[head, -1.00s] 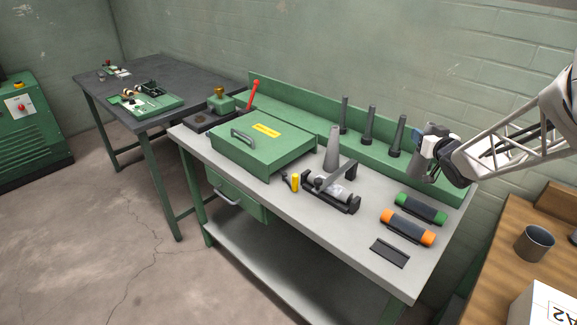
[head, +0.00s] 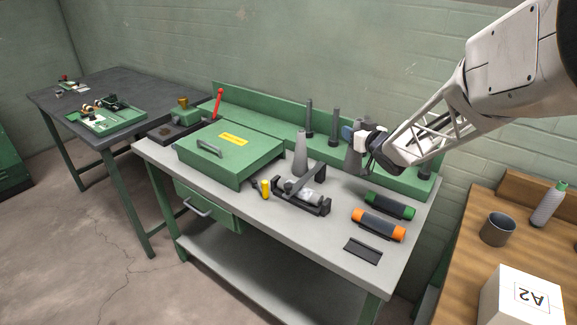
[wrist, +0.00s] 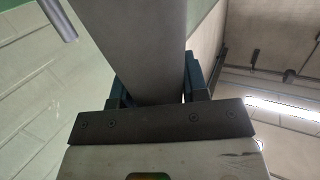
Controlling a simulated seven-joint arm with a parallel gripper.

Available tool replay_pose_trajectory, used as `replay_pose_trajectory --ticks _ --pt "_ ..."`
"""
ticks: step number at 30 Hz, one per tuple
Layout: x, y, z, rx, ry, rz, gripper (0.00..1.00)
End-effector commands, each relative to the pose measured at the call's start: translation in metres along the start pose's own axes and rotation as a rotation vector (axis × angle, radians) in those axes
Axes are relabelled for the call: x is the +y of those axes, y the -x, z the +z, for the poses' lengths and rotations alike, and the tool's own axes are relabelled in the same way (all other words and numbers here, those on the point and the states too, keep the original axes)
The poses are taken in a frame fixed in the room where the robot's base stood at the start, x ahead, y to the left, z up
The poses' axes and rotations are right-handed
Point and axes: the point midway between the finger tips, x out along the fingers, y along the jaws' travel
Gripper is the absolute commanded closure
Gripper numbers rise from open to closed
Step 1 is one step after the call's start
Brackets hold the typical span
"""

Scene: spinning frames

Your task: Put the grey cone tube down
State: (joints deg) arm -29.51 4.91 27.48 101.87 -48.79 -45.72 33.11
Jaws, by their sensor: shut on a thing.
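My gripper (head: 358,142) is shut on a grey cone tube (head: 354,159), low over the back of the green-and-grey bench. The tube looks upright; the gripper and arm hide part of it. In the wrist view the grey cone tube (wrist: 140,45) fills the space between the two dark fingers (wrist: 155,88). The tube is in front of or around the spot of a dark peg; I cannot tell which, nor whether its base touches anything. Another grey cone (head: 301,155) stands upright on the bench, left of the gripper.
Two dark pegs (head: 309,122) (head: 335,127) stand on the green back ledge. A black cradle (head: 302,195), a green box (head: 232,152), a green-ended roller (head: 389,205) and an orange-ended roller (head: 378,225) occupy the bench. A wooden table (head: 455,245) stands right.

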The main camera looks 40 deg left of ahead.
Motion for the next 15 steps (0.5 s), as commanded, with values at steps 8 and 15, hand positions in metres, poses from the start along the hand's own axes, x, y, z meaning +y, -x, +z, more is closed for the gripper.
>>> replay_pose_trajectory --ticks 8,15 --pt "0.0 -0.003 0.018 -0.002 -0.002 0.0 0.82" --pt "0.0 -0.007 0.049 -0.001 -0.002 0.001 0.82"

> **Given instruction**:
Scan the lines for the string "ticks". Copy out each line that matches.

> **Output for this task**:
Available tool replay_pose_trajectory, used as `replay_pose_trajectory --ticks _ --pt "_ ..."`
ticks: step number at 30 Hz, one per tuple
>>> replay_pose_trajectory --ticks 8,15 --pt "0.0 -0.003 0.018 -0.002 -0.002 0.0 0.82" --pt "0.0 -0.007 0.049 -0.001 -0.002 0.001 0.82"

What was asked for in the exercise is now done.